--- Start Material provided ---

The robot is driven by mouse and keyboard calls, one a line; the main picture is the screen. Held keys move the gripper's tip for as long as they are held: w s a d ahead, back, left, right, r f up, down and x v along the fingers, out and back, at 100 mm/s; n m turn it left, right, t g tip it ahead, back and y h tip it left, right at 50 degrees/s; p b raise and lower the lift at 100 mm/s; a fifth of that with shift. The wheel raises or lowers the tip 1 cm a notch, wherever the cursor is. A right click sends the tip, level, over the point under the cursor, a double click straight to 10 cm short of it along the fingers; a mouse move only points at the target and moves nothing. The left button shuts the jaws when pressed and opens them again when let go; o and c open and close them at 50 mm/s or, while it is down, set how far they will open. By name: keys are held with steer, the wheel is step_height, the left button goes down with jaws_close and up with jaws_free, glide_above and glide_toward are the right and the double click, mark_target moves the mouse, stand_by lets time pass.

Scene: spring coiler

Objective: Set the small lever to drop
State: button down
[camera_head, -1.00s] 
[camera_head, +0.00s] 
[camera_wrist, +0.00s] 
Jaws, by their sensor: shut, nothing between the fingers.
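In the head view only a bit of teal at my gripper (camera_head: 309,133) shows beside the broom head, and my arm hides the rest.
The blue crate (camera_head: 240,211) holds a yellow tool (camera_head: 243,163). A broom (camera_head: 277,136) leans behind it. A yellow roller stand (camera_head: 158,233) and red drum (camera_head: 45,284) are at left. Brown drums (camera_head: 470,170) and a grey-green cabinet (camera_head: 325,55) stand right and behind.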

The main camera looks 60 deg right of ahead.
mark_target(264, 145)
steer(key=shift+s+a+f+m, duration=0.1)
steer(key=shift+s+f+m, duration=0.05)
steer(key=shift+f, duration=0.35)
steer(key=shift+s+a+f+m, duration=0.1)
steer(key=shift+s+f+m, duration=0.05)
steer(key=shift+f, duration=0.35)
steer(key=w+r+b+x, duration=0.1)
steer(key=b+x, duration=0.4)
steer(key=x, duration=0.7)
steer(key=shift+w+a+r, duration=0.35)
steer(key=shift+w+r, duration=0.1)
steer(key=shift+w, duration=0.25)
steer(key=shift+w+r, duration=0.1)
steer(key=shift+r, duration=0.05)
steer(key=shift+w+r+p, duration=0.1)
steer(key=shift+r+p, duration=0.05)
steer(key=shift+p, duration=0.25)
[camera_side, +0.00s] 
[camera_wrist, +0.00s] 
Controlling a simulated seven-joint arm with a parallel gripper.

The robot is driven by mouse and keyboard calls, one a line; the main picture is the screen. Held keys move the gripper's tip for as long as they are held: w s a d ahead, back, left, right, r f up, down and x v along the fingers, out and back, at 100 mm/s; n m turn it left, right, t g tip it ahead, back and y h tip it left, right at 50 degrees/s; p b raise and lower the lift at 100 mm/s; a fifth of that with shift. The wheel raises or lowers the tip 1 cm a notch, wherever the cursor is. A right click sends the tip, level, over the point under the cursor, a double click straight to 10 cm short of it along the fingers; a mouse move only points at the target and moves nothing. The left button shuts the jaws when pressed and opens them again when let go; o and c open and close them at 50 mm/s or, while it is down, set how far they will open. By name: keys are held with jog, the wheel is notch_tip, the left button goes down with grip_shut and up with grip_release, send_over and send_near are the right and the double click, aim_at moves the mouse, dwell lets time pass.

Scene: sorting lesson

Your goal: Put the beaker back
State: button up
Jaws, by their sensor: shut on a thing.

--- End Material provided ---

* Written request *
Your task is to report how many lines of the material include the string "Scene". Give the number and no other words.

* Solution for this task *
2